**Aim:** Identify and copy all lines of the material where the string "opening" is found.

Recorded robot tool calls
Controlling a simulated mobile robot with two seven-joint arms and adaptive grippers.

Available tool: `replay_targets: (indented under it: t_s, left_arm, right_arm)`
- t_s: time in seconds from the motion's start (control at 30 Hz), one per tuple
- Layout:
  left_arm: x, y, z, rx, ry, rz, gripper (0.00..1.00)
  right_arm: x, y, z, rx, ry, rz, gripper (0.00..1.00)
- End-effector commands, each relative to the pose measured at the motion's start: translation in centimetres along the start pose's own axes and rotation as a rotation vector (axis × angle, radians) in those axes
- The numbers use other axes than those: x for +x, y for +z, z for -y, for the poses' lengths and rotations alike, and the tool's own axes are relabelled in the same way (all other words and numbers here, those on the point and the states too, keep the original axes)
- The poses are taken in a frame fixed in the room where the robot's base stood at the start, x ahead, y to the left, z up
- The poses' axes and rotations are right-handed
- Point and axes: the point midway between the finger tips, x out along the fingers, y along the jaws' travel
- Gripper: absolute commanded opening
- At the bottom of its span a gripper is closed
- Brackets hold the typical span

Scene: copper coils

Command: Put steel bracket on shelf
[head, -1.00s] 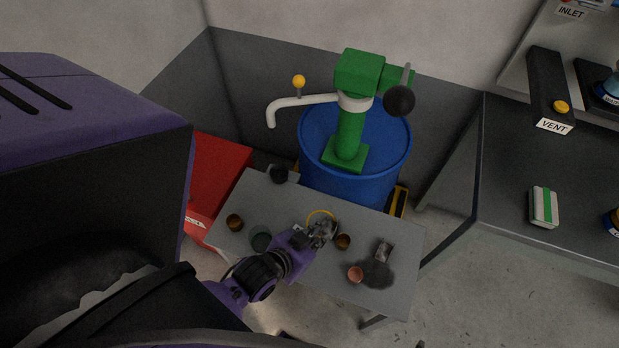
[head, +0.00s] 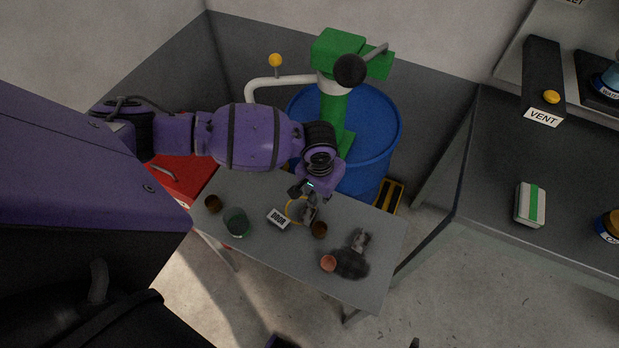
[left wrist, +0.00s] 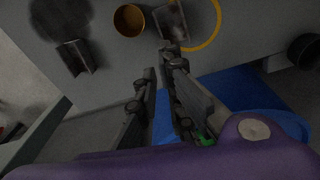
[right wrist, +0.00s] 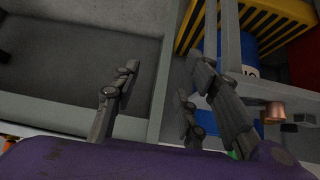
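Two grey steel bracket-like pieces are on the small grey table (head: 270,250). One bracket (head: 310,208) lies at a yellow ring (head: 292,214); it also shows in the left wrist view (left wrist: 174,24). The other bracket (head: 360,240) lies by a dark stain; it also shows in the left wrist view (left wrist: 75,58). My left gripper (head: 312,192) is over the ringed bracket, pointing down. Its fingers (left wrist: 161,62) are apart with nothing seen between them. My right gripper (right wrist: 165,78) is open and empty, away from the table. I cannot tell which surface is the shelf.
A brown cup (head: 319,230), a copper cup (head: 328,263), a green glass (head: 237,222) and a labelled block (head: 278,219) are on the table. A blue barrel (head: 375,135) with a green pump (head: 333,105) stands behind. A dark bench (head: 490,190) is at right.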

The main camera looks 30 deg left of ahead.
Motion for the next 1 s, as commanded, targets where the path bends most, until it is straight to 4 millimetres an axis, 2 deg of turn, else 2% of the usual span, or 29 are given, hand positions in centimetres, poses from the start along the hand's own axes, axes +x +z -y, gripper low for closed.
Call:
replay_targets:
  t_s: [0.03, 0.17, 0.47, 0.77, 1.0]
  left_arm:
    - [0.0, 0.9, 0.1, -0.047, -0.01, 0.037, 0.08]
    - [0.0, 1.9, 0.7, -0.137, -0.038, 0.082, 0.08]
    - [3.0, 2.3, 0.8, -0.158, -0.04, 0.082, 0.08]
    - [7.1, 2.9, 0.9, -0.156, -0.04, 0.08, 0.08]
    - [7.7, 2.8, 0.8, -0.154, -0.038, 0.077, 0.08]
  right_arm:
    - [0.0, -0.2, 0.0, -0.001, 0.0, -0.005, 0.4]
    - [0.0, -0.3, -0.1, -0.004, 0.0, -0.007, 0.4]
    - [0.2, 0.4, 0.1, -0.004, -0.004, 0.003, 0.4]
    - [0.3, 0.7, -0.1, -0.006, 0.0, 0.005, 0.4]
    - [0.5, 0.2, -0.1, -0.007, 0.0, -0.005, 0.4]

==

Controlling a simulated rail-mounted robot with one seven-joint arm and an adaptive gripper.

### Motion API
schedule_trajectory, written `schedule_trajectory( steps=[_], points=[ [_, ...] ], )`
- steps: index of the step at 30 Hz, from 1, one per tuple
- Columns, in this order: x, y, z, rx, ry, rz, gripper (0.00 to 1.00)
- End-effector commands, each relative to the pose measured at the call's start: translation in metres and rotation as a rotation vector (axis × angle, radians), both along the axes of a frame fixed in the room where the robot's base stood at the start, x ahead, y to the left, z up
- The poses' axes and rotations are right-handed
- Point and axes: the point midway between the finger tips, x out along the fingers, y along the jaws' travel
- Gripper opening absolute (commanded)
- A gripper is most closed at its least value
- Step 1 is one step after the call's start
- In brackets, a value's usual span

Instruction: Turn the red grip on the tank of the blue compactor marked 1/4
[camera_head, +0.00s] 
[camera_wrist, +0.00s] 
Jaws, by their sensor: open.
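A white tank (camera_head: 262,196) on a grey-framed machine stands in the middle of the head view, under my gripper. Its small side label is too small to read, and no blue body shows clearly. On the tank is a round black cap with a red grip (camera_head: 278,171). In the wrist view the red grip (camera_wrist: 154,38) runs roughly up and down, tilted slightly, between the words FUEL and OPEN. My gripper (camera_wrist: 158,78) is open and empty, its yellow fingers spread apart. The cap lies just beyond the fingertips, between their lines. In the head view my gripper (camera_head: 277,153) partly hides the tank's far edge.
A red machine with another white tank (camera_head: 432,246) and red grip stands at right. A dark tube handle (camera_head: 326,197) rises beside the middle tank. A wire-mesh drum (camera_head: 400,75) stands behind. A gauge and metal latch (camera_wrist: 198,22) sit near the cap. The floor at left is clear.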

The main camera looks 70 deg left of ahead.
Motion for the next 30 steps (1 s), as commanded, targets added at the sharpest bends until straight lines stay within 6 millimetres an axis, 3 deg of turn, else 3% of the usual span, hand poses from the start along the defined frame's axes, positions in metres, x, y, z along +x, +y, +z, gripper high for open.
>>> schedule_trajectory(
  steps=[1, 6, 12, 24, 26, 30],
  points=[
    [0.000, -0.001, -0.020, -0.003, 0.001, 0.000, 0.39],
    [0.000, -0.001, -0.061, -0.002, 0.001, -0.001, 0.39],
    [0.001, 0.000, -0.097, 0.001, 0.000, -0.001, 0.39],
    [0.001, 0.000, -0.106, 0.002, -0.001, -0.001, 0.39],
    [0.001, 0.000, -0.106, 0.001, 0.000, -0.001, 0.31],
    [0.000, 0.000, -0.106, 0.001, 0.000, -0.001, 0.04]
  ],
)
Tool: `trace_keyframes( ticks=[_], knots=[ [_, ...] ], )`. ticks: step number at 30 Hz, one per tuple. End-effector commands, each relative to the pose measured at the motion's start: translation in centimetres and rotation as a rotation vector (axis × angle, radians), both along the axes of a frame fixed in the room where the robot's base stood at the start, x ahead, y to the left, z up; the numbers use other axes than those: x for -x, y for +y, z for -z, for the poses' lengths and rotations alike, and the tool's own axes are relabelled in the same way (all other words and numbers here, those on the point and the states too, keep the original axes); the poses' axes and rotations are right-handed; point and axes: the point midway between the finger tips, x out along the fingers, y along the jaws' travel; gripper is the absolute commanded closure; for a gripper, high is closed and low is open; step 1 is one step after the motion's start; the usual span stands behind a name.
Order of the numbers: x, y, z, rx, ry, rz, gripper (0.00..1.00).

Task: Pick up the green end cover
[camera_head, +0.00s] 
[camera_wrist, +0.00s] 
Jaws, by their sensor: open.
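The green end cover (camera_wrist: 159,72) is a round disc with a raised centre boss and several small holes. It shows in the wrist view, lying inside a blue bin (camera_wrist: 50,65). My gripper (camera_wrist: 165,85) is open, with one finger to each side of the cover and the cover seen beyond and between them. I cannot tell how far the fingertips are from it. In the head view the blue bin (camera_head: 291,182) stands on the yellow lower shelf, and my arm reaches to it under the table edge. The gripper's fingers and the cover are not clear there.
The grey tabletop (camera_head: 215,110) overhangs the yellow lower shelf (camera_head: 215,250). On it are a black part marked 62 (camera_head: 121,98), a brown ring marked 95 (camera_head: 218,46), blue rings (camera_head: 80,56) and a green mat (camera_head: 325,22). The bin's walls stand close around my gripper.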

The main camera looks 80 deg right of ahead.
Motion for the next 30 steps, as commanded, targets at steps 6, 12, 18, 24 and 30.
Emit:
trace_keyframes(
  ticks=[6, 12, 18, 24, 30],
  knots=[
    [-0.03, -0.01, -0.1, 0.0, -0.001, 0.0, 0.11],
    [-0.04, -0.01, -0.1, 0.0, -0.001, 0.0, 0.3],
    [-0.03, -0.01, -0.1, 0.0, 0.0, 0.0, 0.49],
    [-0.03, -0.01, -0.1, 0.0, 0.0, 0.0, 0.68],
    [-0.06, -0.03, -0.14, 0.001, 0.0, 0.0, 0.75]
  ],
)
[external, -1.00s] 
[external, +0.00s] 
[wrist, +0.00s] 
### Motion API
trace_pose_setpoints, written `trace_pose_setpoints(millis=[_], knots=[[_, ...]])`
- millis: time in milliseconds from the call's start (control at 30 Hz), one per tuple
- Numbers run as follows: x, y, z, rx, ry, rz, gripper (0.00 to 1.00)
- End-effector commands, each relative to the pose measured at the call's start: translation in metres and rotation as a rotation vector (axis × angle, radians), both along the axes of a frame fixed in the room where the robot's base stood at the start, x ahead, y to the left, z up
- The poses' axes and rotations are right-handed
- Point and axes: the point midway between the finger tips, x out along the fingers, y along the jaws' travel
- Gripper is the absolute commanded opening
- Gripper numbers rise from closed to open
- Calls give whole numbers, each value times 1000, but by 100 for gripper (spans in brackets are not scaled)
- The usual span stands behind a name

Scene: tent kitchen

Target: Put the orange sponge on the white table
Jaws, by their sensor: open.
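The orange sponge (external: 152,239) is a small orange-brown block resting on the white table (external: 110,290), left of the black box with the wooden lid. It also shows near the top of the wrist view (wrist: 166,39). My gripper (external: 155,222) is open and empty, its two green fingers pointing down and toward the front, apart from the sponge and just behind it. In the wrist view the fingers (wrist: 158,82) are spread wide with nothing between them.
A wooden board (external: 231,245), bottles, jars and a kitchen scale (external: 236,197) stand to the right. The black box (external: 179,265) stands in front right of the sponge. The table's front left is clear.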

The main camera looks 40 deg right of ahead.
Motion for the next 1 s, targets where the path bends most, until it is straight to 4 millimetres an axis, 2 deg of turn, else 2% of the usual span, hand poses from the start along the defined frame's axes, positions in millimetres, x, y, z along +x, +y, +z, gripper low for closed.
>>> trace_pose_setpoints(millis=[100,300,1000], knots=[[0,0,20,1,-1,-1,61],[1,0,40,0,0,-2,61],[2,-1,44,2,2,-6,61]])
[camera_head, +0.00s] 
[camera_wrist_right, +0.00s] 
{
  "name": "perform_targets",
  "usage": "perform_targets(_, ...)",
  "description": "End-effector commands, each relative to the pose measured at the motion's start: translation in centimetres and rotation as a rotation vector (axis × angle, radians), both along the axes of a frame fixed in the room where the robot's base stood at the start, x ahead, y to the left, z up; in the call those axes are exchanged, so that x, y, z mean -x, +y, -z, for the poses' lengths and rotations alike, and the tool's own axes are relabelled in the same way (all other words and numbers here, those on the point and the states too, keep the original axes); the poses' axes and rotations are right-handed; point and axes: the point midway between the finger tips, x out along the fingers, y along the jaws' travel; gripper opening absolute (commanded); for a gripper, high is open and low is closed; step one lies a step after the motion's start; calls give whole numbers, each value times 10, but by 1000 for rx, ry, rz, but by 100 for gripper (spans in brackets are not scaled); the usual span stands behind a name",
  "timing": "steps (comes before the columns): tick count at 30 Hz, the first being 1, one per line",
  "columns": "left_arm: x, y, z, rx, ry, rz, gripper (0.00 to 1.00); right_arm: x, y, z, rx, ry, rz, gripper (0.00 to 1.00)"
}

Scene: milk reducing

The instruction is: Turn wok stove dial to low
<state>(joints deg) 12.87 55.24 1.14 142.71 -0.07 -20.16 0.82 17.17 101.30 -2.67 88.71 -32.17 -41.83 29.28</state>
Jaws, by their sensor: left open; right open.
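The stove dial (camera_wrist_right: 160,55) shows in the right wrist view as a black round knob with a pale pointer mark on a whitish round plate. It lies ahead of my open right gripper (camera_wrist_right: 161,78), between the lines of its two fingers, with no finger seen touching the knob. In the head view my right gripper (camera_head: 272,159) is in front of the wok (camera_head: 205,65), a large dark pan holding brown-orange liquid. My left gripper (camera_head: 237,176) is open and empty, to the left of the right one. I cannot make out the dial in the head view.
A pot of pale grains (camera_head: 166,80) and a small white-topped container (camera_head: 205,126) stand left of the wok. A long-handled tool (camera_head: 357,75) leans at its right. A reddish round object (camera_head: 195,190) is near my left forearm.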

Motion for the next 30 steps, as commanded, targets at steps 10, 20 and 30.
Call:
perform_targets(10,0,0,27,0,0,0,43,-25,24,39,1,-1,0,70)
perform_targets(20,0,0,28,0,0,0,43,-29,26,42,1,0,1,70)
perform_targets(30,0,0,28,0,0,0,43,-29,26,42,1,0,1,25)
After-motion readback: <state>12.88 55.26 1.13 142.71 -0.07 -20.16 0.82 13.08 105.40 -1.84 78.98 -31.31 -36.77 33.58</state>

**Output of the task:**
- Gripper: absolute commanded opening
- Gripper opening absolute (commanded)
- Gripper is the absolute commanded opening
  "description": "End-effector commands, each relative to the pose measured at the motion's start: translation in centimetres and rotation as a rotation vector (axis × angle, radians), both along the axes of a frame fixed in the room where the robot's base stood at the start, x ahead, y to the left, z up; in the call those axes are exchanged, so that x, y, z mean -x, +y, -z, for the poses' lengths and rotations alike, and the tool's own axes are relabelled in the same way (all other words and numbers here, those on the point and the states too, keep the original axes); the poses' axes and rotations are right-handed; point and axes: the point midway between the finger tips, x out along the fingers, y along the jaws' travel; gripper opening absolute (commanded); for a gripper, high is open and low is closed; step one lies a step after the motion's start; calls give whole numbers, each value times 10, but by 1000 for rx, ry, rz, but by 100 for gripper (spans in brackets are not scaled); the usual span stands behind a name",

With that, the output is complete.